INFORMATION SUPPLIED start
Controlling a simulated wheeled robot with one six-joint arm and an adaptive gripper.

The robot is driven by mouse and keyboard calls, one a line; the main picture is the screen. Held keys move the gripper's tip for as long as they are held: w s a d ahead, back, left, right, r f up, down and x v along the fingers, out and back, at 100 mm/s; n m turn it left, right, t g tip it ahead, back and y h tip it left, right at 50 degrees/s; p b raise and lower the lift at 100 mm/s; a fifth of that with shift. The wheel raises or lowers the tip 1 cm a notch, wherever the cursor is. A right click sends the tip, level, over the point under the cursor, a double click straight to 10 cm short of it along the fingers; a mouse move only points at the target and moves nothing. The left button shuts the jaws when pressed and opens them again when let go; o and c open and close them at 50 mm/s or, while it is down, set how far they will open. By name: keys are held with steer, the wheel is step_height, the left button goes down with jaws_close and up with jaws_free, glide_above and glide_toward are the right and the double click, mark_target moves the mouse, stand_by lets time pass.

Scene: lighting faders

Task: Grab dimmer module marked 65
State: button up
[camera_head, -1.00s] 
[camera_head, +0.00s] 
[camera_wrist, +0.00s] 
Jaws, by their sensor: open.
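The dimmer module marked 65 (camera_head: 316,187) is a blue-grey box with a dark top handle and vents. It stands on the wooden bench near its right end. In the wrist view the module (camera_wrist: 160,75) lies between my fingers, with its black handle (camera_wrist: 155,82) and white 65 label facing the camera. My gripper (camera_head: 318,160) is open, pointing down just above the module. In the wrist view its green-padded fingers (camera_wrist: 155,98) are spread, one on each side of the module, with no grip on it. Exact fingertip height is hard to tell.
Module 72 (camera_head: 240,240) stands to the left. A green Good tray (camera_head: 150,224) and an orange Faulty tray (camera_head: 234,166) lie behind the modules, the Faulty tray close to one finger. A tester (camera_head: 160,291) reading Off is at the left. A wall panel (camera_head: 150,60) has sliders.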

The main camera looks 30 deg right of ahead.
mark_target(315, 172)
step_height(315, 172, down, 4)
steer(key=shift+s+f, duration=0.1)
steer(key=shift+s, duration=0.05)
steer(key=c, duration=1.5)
INFORMATION SUPPLIED end
▶ PROBLEM TO SOLVE: Give back, word for word, only the lines above from the line holding "Scene: lighting faders" to the line holding "[camera_wrist, +0.00s]", both included.

▶ SOLVED EXERCISE:
Scene: lighting faders

Task: Grab dimmer module marked 65
State: button up
[camera_head, -1.00s] 
[camera_head, +0.00s] 
[camera_wrist, +0.00s] 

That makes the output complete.